Various prediction and classification problems. For ML research, see the last section.

  1. Stanford’s CS229 Course, Student projects. See “Recent years’ projects.” Hundreds of short papers.
  2. CMU ML Department, Student projects. More advanced problems, compared to CS229.

Algorithms

A tree of ML algorithms:

machine_learning_alogrithms
Source

Econometricians may check the math behind the algorithms and find it familiar. Mathematical background:

  1. Hastie, Tibshirani, and Friedman, The Elements of Statistical Learning. Standard reference. More formal approach. [free copy]
  2. James et al., An Introduction to Statistical Learning. Another standard reference by the same authors. More practical approach with coding. [free copy]
  3. Kaggle, Metrics. ML problems are all about minimizing prediction errors. These are various definitions of errors.
  4. (optional) Mitchell, Machine Learning. Close to Hastie, Tibshirani, and Friedman.

For what makes ML different from econometrics, see chapters “Model Assessment and Selection” and “Model Inference and Averaging” in The Elements.

Handy cheat sheets by KDnuggets, Microsoft, and Emanuel Ferm. Also this guideline:

screenshot
Source

Software and Hardware

Stata does not support many ML algorithms. Its counterpart in the ML community is R. R is a language, so you’ll need more tools to make it work:

  1. RStudio. A standard coding environment. Similar to Stata.
  2. CRAN packages for ML.
  3. James et al., An Introduction to Statistical Learning. This text introduces readers to R. Again, it is available for free.

Python is the closest alternative to R. Packages “scikit-learn” and “statsmodels” do ML in Python.

If your datasets and computations get heavier, you can run code on virtual servers by Google and Amazon. They have ML-ready instances that execute code faster. It takes a few minutes to set up one.

Summary

I limited this survey to economic applications. Other applications of ML include computer vision, speech recognition, and artificial intelligence.

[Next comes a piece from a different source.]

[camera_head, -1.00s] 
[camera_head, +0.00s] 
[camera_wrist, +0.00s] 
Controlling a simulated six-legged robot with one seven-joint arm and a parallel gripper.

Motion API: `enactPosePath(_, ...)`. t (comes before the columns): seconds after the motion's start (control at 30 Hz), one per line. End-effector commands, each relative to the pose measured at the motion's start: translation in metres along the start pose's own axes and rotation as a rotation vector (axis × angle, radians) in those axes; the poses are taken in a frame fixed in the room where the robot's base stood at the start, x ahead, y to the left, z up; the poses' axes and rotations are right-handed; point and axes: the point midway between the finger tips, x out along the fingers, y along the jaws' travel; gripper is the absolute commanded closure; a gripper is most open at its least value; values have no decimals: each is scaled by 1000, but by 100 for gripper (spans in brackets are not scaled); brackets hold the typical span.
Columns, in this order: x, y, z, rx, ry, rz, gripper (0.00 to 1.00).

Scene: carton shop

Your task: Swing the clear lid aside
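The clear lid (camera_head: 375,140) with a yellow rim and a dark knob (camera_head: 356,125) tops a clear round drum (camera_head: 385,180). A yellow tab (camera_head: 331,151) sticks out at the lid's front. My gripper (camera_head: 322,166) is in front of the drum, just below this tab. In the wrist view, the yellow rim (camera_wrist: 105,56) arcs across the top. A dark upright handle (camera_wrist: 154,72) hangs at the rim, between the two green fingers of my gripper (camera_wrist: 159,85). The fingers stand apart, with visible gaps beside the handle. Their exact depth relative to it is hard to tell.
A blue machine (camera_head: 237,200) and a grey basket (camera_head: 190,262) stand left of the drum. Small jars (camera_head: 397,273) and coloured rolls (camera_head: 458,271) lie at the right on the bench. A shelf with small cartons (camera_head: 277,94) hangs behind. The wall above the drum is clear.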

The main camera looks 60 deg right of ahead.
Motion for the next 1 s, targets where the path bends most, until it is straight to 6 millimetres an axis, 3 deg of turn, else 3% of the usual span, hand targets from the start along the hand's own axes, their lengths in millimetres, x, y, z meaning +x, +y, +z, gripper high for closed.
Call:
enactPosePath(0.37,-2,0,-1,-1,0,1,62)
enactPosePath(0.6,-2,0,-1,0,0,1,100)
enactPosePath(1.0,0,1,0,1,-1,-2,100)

The advantage of ML approaches (like neural networks and random forest) over econometrics (linear and logistic regressions) is substantial in these non-economic applications.

Economic systems often have linear properties, so ML is less impressive here. Nonetheless, it does predict things better, and more of practical solutions get done in the ML way.

Research in Machine Learning

  1. arXiv, Machine Learning. Drafts of important papers appear here first. Then they got published in journals.
  2. CS journals. Applied ML research also appear in engineering journals.
  3. CS departments. For example: CMU ML Department, PhD dissertations.

Consistency in Data Science

I took Kaggle competitions to measure internal validity in data science. Validity is an issue because it’s easy to get good predictions with a long feature list. Researchers know about this problem, managers don’t. But managers have the data and researchers don’t. Fortunately, managers release it into the wild sometimes, like for those Kaggle competitions. So let’s look if predictions based on this data remain consistent.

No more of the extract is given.